* **What the exercise asks**: Write out exactly the lines that run from the line containing "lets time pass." through the line containing "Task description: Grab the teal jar"; both end lines belong to the answer.
___ Material provided
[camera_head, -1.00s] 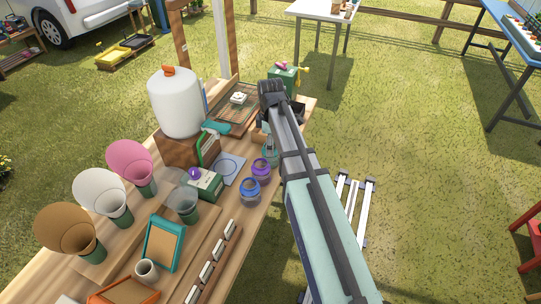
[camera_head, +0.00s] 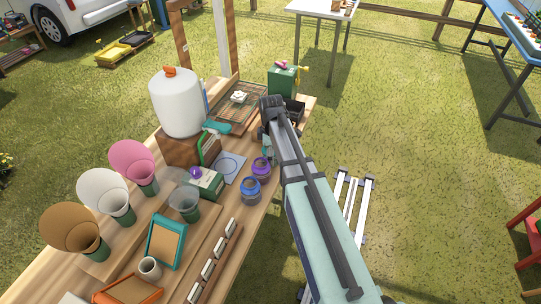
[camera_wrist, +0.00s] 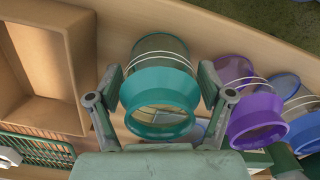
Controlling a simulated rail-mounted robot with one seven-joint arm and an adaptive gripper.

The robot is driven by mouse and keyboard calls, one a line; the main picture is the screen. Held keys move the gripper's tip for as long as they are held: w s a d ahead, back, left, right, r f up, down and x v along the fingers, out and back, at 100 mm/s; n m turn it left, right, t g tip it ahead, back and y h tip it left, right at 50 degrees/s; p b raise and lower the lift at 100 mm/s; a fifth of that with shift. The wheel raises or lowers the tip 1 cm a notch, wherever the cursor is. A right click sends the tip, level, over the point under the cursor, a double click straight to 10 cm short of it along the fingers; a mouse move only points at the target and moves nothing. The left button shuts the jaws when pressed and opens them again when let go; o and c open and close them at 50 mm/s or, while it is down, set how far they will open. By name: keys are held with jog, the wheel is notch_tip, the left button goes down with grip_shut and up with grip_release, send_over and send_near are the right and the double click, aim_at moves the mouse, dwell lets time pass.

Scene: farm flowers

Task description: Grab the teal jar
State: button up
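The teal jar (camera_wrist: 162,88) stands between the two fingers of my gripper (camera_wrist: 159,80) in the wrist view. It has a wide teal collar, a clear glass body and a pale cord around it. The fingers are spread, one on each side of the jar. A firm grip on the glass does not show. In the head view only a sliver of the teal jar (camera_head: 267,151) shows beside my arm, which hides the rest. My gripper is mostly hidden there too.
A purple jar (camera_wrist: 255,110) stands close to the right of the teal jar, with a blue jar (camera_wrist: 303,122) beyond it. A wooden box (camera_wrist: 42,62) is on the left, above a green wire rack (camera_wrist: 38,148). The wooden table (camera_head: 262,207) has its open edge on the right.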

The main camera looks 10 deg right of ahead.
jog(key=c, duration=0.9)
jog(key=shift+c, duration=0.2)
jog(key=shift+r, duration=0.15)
______
___ Material provided
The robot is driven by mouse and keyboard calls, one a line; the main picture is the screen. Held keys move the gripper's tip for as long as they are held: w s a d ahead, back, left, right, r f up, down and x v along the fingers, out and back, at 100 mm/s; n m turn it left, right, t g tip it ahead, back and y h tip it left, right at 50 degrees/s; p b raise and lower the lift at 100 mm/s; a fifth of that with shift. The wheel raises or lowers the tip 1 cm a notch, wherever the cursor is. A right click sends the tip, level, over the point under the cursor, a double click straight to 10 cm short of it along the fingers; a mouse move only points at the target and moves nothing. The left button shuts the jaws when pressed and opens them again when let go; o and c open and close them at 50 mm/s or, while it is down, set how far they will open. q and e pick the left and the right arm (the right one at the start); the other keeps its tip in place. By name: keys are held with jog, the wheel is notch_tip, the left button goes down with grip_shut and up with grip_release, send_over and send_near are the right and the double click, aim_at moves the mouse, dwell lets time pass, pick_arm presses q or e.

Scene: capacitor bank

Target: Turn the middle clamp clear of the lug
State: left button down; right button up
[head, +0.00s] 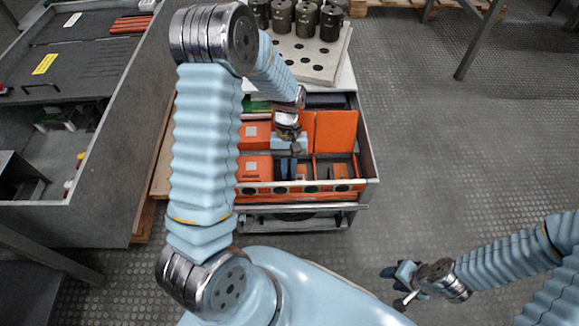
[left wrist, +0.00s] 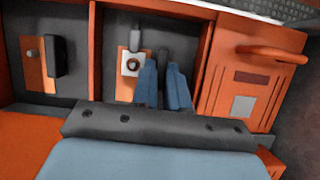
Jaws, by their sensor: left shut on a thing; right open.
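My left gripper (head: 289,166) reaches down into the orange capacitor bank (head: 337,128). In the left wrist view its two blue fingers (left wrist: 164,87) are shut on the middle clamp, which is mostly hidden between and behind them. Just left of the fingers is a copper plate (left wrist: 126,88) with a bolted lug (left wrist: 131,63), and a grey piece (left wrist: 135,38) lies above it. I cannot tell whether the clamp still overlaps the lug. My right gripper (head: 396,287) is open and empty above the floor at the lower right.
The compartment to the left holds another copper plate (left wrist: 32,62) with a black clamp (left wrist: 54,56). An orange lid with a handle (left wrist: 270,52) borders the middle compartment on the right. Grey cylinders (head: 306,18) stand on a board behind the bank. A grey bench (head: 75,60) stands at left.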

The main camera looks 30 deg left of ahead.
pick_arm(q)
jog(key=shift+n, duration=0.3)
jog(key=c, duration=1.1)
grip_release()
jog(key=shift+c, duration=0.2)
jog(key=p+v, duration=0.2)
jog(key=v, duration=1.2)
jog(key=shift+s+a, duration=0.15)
______
___ Material provided
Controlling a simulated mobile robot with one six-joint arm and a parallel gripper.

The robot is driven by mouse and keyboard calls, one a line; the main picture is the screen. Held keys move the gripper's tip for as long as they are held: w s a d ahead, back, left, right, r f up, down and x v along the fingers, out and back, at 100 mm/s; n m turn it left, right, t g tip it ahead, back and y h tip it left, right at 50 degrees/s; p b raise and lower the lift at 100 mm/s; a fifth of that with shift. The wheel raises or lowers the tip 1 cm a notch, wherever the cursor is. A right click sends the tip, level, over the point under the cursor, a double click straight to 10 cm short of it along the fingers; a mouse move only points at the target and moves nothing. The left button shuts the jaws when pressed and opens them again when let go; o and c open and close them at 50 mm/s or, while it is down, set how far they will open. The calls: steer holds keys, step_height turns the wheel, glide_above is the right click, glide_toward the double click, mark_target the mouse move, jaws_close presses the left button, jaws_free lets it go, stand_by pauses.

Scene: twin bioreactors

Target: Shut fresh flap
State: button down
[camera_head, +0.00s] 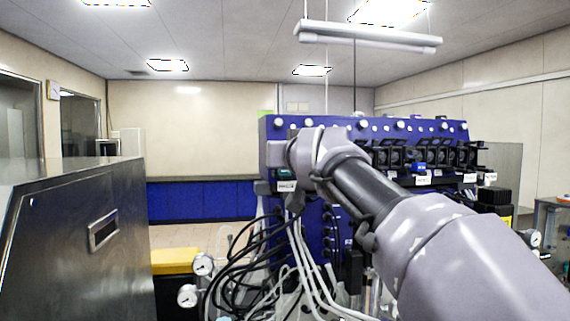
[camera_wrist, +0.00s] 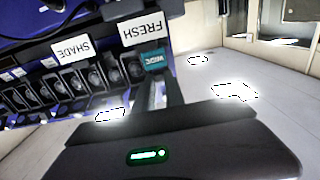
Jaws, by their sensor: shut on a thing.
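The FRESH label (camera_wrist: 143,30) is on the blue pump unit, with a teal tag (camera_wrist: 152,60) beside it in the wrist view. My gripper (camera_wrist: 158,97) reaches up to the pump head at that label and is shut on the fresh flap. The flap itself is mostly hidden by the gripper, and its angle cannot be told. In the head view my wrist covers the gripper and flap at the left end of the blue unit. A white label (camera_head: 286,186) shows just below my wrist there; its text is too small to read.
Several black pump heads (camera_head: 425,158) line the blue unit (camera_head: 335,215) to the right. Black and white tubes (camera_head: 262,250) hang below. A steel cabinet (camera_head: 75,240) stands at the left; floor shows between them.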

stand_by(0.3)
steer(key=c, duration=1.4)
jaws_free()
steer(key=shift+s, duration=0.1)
______
* **Written response**:
The robot is driven by mouse and keyboard calls, one a line; the main picture is the screen. Held keys move the gripper's tip for as long as they are held: w s a d ahead, back, left, right, r f up, down and x v along the fingers, out and back, at 100 mm/s; n m turn it left, right, t g tip it ahead, back and y h tip it left, right at 50 degrees/s; p b raise and lower the lift at 100 mm/s; a fifth of that with shift. The wheel raises or lowers the tip 1 cm a notch, wherever the cursor is. A right click sends the tip, level, over the point under the cursor, a double click straight to 10 cm short of it along the fingers; a mouse move only points at the target and moves nothing. The left button shuts the jaws when pressed and opens them again when let go; o and c open and close them at 50 mm/s or, while it is down, set how far they will open. By name: keys are held with jog, the wheel is notch_tip, the left button goes down with grip_shut and up with grip_release, send_over and send_near are the right and the double click, aim_at moves the mouse, dwell lets time pass.

Scene: farm flowers

Task description: Grab the teal jar

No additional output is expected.